Seizure doesn’t punish drug users, only property owners who may not even know whether drugs are being used on their property. A careful owner --like Tomima Corp., the Irvine company that owns the Ark Royal--may forbid drug use on board but have no way to assure 100% compliance. Similarly, the owner of a car normally has no way of knowing what a passenger may be carrying in his pocket or his luggage. Who frisks a friend before offering a ride?

Prosecutors point out, of course, that federal law permits an owner to contest the seizure of his property and to raise his innocence as a defense in a forfeiture proceeding. Ultimately a hearing officer or a federal judge must decide whether the property should be forfeited.

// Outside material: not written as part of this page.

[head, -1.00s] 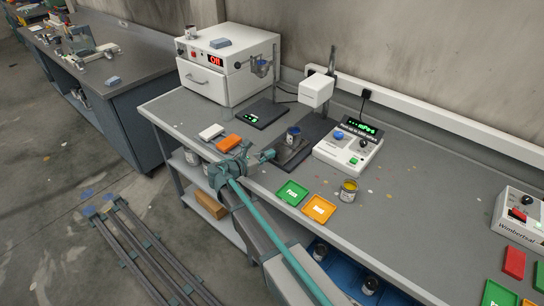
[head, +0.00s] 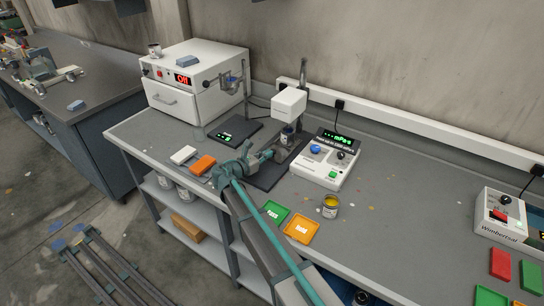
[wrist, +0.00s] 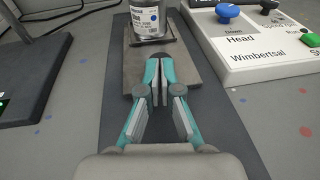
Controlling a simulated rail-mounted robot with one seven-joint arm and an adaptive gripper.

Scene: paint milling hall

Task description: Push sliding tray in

But the process can take months, and, while these procedures may be enough to establish due process, they offer little protection to commercial fishermen or truckers whose livelihoods depend on making full use of their property. Even Tomima, which seemed blameless, ended up paying $1,600 in fines and seizure fees to recover--or should we say ransom?--the Ark Royal.

We wonder, too, whether it makes sense to have the Coast Guard snooping through trash cans and dresser drawers for marijuana cigarettes when its patrol and emergency services have been drastically reduced by Reagan Administration budget cutbacks. The Florida Coast Guard district, for example, has cut its patrols in half and decommissioned several of its vessels. And if the Coast Guard, the Customs Service and the DEA have enough time on their hands to pursue these minor transgressors, why is it necessary to deploy the military services in the anti-drug fight, as the House and Senate have just voted to do?

Clearly the Reagan Administration needs to reconsider “zero tolerance.” We have no quibble with prosecuting anyone, on shore or afloat, who possesses drugs for his own use; then a judge or a jury will decide what’s tolerable. But confiscating boats and cars amounts to official piracy unless drugs are being smuggled in quantity.